Olpin was always eager to start new projects. When Tom Rugh, former director of the Museum of Utah Art and History, told Olpin about his idea to publish a book on painters of the Wasatch Front, Olpin’s reply was “That’s something I’ve always wanted to do,” and he immediately became part of the project. Painters of the Wasatch Mountains, which contains almost 300 color prints and is co-authored by Olpin, Rugh and Ann Worten, is now available in local bookstores.
Olpin was been influential in creating the fine art collection at the Marriott Library and he was the impetus to the Library’s recent endeavor, the Utah Artists Project. The UAP is designed to digitally archive and make publicly available all materials relating to the study of the visual arts in Utah. It is in regards to this project that I met Olpin a second time. Ever eager to reach into new realms and take on new projects, Bob was kind enough to stay after a recent UAP board meeting to make sure he and I could get together for lunch, to discuss how we could get his students to write about Utah art for 15 Bytes.
In this very specific respect, Olpin’s untimely death at 65, has diminished Artists of Utah. This loss is echoed in every visual arts organization in the state. His enthusiasm, his example and his wealth of knowledge have helped to funnel energy into projects and programs across the state. His teaching has trained many of the professionals working in the visual arts today.
I won’t pretend to know the loss he will be to his friends and family, but to our visual arts community his passing creates an irreplaceable void. I doubt any one person will be able to fill his shoes or follow all the trails he blazed.

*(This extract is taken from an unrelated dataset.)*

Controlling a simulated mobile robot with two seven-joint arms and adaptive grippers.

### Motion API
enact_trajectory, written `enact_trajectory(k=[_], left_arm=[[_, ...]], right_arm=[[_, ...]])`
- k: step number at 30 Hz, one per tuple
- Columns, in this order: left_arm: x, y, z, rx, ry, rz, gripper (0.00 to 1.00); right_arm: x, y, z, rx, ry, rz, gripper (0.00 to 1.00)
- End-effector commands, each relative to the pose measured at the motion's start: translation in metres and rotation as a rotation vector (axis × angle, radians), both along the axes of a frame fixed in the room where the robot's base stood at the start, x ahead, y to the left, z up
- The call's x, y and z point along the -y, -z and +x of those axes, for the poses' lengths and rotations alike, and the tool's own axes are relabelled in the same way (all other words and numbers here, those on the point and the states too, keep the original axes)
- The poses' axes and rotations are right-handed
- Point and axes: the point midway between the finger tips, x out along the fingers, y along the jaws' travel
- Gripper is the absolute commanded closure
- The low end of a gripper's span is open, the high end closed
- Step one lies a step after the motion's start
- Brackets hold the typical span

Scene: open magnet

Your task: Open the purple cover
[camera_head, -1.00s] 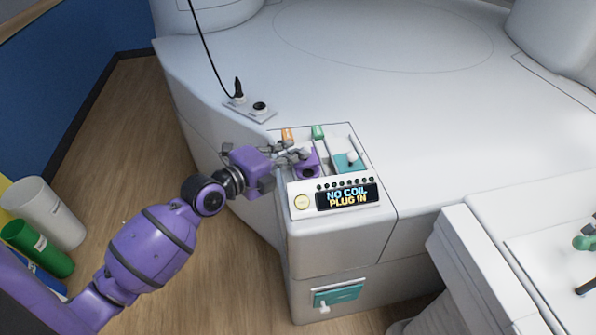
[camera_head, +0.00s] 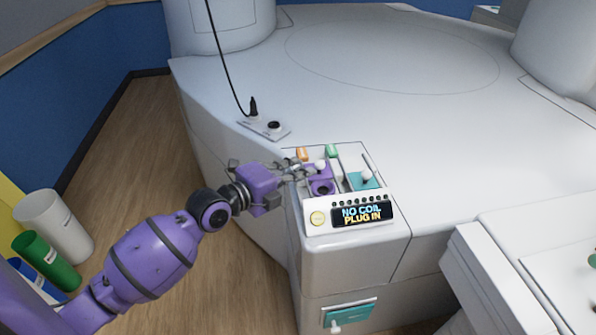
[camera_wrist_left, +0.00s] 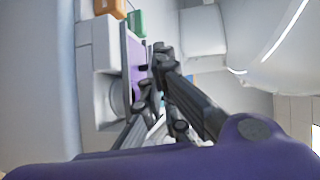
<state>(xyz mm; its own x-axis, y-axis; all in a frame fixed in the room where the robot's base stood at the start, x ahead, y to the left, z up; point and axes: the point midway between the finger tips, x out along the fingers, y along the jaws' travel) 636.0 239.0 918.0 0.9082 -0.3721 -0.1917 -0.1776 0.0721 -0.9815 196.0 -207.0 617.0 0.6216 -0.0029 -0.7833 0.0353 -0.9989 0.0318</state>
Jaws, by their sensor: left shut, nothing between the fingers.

On Saturday, December 10th, from 11 am to 3 pm, the Museum of Utah Art and History invites members of the community to pay tribute to Dr. Olpin by having their reminiscences of the beloved professor be captured by YourStory: Record and Remember, a MUAH recording studio devoted to the preservation of Utahns’ life stories. The recordings will be presented to Olpin’s family and a copy will be placed in the oral-history archives of the Marriott Library at the University of Utah. The Museum is located at 125 S. Main in downtown Salt Lake City.